**Do this**
Write out each line exactly as given. Leave the pictures out of your copy.

**Data shown**
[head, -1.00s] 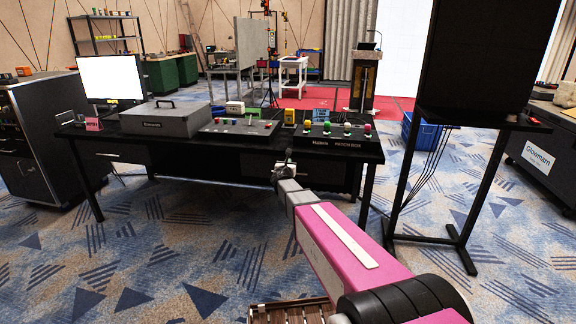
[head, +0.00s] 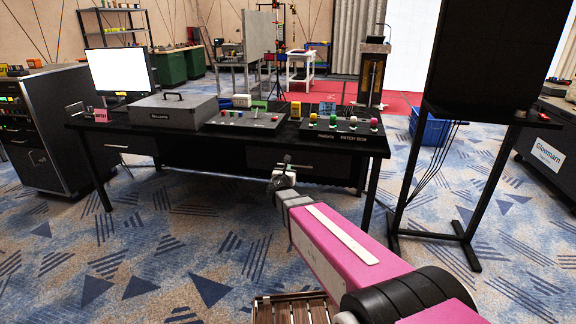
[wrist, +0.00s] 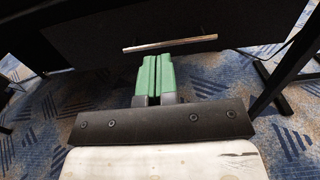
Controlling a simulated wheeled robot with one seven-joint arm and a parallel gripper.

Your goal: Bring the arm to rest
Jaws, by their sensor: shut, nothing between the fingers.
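My gripper (head: 282,177) is at the end of my pink arm, which reaches forward from the lower right in the head view. It is in front of the black desk (head: 245,149), below the level of the desk top. In the wrist view its two green fingers (wrist: 153,78) are side by side and closed, with nothing between them. Beyond them in that view is the dark desk front with a metal drawer handle (wrist: 170,44). From these views I cannot tell the exact gap between the fingertips and the desk.
The desk carries a monitor (head: 120,72), a grey case (head: 172,111), a control panel (head: 245,121) and a patch box (head: 342,129). A black screen stand (head: 470,150) is on the right. A dark cabinet (head: 50,125) is at the left.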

**Final result**
[head, -1.00s] 
[head, +0.00s] 
[wrist, +0.00s] 
Controlling a simulated wheeled robot with one seven-joint arm and a parallel gripper.

Your goal: Bring the arm to rest
Jaws, by their sensor: shut, nothing between the fingers.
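My gripper (head: 282,177) is at the end of my pink arm, which reaches forward from the lower right in the head view. It is in front of the black desk (head: 245,149), below the level of the desk top. In the wrist view its two green fingers (wrist: 153,78) are side by side and closed, with nothing between them. Beyond them in that view is the dark desk front with a metal drawer handle (wrist: 170,44). From these views I cannot tell the exact gap between the fingertips and the desk.
The desk carries a monitor (head: 120,72), a grey case (head: 172,111), a control panel (head: 245,121) and a patch box (head: 342,129). A black screen stand (head: 470,150) is on the right. A dark cabinet (head: 50,125) is at the left.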

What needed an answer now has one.